EXERCISE INSTRUCTIONS
Find all lines in the listing that include the word "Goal", then copy them.

# start of STORED DATA

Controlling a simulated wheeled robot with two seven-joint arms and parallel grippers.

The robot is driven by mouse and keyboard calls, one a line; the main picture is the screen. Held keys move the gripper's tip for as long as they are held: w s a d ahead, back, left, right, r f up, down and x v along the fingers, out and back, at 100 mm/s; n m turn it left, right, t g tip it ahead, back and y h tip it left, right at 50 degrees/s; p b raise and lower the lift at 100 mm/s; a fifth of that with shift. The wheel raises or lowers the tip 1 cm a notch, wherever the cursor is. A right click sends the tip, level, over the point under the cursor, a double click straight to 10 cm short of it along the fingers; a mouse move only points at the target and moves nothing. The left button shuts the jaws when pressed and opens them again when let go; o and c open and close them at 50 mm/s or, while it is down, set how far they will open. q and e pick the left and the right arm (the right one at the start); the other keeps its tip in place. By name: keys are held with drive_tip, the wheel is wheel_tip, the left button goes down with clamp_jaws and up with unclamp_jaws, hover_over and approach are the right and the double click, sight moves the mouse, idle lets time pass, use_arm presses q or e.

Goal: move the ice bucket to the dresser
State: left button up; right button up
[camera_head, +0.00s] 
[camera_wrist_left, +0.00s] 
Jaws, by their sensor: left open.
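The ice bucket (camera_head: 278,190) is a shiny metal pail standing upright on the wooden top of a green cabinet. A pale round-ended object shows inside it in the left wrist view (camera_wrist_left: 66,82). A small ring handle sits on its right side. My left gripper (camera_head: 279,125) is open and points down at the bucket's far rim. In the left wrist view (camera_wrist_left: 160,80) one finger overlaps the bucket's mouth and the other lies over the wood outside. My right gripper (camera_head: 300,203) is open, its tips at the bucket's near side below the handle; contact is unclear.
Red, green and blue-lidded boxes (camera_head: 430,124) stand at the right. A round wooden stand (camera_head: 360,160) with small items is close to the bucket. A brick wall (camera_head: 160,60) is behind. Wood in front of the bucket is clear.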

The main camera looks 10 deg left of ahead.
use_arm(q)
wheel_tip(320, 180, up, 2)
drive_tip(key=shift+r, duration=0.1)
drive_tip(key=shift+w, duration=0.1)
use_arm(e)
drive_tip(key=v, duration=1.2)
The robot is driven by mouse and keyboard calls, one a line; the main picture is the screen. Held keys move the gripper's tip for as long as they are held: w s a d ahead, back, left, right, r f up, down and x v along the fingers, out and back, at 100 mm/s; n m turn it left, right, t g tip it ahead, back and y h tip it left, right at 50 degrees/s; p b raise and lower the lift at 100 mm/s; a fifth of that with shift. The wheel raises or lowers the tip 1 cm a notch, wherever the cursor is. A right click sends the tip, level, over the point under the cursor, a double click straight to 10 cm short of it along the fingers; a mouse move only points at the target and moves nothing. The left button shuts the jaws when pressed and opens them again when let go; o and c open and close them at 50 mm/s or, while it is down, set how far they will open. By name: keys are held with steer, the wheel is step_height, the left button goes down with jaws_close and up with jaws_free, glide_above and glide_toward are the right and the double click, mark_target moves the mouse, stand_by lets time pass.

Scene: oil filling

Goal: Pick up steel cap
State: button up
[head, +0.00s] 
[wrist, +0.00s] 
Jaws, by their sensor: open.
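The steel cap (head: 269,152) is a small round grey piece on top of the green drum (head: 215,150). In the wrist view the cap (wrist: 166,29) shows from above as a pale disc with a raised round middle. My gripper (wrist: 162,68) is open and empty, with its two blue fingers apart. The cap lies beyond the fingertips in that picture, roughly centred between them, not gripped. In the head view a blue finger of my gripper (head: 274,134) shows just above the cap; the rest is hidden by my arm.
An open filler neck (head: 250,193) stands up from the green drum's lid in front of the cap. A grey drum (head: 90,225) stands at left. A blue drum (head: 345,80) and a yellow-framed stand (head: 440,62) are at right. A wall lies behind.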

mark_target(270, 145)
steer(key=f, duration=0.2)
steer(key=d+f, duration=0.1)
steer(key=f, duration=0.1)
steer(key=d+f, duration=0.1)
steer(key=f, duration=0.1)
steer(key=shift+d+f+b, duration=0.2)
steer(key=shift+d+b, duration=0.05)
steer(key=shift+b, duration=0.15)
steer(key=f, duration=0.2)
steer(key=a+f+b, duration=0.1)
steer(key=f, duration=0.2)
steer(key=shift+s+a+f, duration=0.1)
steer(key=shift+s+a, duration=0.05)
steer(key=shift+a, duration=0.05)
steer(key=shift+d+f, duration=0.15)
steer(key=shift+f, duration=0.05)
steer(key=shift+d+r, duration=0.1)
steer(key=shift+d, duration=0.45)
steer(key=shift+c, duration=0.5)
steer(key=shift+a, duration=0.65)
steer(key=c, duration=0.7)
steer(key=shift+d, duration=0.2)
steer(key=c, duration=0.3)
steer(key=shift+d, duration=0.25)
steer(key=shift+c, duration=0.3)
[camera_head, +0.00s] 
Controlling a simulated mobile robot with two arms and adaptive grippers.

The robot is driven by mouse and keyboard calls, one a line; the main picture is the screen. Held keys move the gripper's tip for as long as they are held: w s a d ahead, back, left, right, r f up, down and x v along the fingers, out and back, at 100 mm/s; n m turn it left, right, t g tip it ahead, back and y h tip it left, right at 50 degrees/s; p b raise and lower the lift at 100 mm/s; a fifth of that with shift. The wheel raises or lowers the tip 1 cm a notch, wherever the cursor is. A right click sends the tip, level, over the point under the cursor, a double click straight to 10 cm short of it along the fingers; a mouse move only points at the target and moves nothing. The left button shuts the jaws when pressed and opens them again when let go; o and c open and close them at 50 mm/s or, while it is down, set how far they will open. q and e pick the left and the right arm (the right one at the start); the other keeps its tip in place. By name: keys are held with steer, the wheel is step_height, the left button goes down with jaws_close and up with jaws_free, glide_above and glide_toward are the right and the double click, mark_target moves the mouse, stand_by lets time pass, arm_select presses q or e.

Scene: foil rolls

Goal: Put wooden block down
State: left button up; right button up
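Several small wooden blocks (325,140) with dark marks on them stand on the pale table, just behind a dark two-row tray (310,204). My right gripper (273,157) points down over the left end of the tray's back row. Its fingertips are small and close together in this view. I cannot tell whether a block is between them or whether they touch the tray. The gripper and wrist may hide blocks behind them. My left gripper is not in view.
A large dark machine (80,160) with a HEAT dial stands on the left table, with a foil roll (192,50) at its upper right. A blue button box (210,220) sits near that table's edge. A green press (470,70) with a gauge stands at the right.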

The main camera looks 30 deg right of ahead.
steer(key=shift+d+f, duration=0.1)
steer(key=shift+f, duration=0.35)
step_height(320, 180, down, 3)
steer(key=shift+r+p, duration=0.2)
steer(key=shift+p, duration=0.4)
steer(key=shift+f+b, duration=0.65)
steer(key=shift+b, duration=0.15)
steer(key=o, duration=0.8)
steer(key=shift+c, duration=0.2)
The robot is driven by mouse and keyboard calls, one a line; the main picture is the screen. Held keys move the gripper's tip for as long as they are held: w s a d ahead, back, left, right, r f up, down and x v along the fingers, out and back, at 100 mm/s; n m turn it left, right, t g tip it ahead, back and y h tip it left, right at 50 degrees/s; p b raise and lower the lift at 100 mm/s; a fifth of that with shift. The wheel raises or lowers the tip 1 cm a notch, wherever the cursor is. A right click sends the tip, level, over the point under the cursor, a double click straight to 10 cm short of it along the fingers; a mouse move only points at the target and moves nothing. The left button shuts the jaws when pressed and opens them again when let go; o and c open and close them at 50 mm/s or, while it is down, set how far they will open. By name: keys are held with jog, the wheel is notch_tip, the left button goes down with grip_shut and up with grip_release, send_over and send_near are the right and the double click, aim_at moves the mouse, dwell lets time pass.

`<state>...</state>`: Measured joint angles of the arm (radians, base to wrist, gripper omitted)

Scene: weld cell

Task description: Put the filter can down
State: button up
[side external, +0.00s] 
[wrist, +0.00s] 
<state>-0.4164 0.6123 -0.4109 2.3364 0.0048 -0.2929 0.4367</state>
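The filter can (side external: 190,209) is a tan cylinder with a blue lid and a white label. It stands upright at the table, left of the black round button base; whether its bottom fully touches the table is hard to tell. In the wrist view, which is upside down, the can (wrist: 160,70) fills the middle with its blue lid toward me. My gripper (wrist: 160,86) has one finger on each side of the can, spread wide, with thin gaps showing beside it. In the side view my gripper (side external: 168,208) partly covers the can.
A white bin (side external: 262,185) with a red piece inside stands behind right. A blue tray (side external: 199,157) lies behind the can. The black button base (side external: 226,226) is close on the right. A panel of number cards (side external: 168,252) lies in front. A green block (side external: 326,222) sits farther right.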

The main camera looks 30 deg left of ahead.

# end of STORED DATA

SOLUTION FOR THIS EXERCISE
Goal: move the ice bucket to the dresser
Goal: Pick up steel cap
Goal: Put wooden block down

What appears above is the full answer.